Reported in New York Official Reports at Allstate Ins. Co. v Merrick (2006 NY Slip Op 51815(U))

Allstate Ins. Co. v Merrick (2006 NY Slip Op 51815(U)) [*1]
Allstate Ins. Co. v Merrick
2006 NY Slip Op 51815(U) [13 Misc 3d 1213(A)]
Decided on August 17, 2006
Supreme Court, New York County
Bransten, J.
Published by New York State Law Reporting Bureau pursuant to Judiciary Law § 431.
This opinion is uncorrected and will not be published in the printed Official Reports.
Decided on August 17, 2006

Supreme Court, New York County

Allstate Insurance Company, Petitioner,


Sallie Merrick, Respondent.


Eileen Bransten, J.

Pursuant to CPLR 7502 and 7503, Allstate Insurance Company (“Allstate”) petitions for a Judgment, among other things, staying an arbitration commenced by respondent Sallie Merrick (“Ms. Merrick”).


By Denial of Claim form dated September 27, 1996, Allstate informed Ms. Merrick that “all no-fault claims benefits will be denied effective 10/04/96.” Affirmation in Support (“Supp.”), Ex. B.

Ms. Merrick contends that in April 2002, “within the six-year period of the statute of limitations,” she “properly commenced” an arbitration before the American Arbitration Association (“AAA”), contesting Allstate’s denial of no-fault benefits. Affirmation in Opposition (“Opp.”), at ¶ 3. In May 2002, Ms. Merrick provided additional information responsive to an inquiry from AAA.

On January 9, 2003, after receiving no further communications, a paralegal for Ms. Merrick’s counsel contacted AAA to ascertain a date for arbitration proceedings. The paralegal swears that AAA advised her that “they were unable to locate the file” and that an Arbitration Request Form and check for $40 should be resubmitted. Opp., Ex. C, at ¶ 7. That very day, the paralegal resubmitted the materials. Id.

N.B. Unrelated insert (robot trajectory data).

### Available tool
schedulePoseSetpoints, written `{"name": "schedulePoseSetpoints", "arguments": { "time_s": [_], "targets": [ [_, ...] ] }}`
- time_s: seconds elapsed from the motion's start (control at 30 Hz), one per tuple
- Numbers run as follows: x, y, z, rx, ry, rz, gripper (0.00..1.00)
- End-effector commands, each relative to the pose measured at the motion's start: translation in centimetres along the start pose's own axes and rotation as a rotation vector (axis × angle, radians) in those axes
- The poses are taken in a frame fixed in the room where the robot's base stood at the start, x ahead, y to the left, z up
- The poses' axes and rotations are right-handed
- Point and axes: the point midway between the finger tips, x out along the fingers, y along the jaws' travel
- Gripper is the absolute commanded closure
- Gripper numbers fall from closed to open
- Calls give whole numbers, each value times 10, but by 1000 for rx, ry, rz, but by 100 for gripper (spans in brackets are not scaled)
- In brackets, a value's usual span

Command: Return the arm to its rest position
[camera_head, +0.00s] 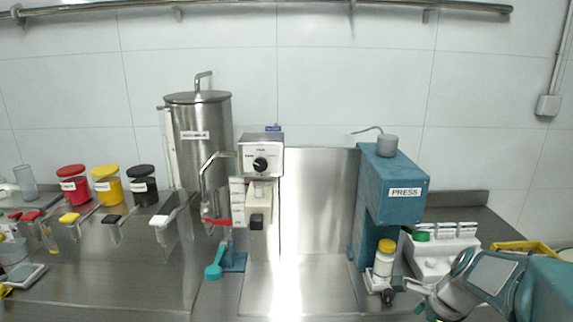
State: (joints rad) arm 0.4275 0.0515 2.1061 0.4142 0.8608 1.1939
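My arm reaches in from the lower right, with its grey and teal links in front of the counter. My gripper (393,290) is at the left end of the arm, low in the picture. Its dark fingertips are close beside the base of a white bottle with a yellow cap (384,260). I cannot tell whether they touch the bottle or how far apart they are.
The teal press (391,200) stands behind the bottle. A white rack (440,254) is behind my arm, with a yellow tray (522,247) to its right. The mill (260,160) and steel tank (200,140) stand left of centre. Steel counter (310,285) between mill and press is clear.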

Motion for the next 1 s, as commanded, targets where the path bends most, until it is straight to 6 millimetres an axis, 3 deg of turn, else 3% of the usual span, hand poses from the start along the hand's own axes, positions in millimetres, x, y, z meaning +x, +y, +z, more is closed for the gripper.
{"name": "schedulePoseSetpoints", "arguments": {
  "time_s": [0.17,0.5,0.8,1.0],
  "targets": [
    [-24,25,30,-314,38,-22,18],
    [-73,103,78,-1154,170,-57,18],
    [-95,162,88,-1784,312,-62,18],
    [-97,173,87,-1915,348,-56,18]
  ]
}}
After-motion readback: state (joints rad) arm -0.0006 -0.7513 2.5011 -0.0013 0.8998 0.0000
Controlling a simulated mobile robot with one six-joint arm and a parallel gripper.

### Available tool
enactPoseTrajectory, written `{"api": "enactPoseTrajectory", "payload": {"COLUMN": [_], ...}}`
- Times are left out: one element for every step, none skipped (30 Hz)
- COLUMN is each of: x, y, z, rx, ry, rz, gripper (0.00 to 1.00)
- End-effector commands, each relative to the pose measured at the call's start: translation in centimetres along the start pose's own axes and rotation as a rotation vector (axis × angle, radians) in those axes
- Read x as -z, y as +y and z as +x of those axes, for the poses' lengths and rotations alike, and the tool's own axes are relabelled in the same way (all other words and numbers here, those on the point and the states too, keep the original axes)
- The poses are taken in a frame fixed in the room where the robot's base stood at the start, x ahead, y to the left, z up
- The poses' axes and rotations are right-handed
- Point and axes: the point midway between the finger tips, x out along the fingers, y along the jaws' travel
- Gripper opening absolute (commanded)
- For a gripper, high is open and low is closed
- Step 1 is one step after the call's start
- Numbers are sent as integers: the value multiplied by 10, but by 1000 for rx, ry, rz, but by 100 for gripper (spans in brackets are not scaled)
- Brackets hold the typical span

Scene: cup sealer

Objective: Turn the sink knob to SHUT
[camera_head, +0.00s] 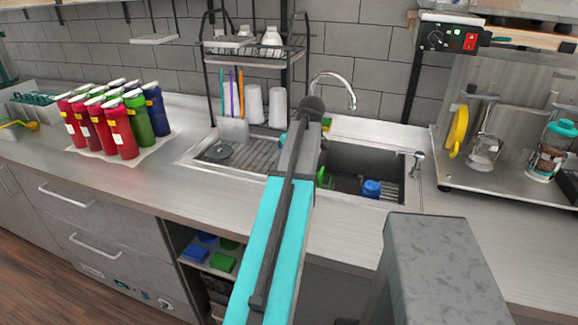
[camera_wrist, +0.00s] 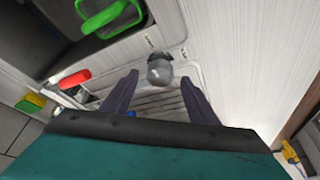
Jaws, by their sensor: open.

Again, the paralegal contacted AAA inquiring about the status of Ms. Merrick’s arbitration. She “continued to call every six months and received the same response that [Ms. Merrick] would be hearing by way of a letter indicating the name of the Arbitrator and the date of the arbitration.” Opp., Ex. C, at ¶ 8. After “many calls,” the paralegal was advised to resubmit yet another set of papers. Id., at ¶ 9. On February 17, 2005, Ms. [*2]Merrick’s attorney forwarded the papers to AAA, along with a new check and a letter indicating that “the enclosed request was previously submitted.” Opp., Ex. E. AAA returned the arbitration request because it was incomplete. Opp., Ex. F.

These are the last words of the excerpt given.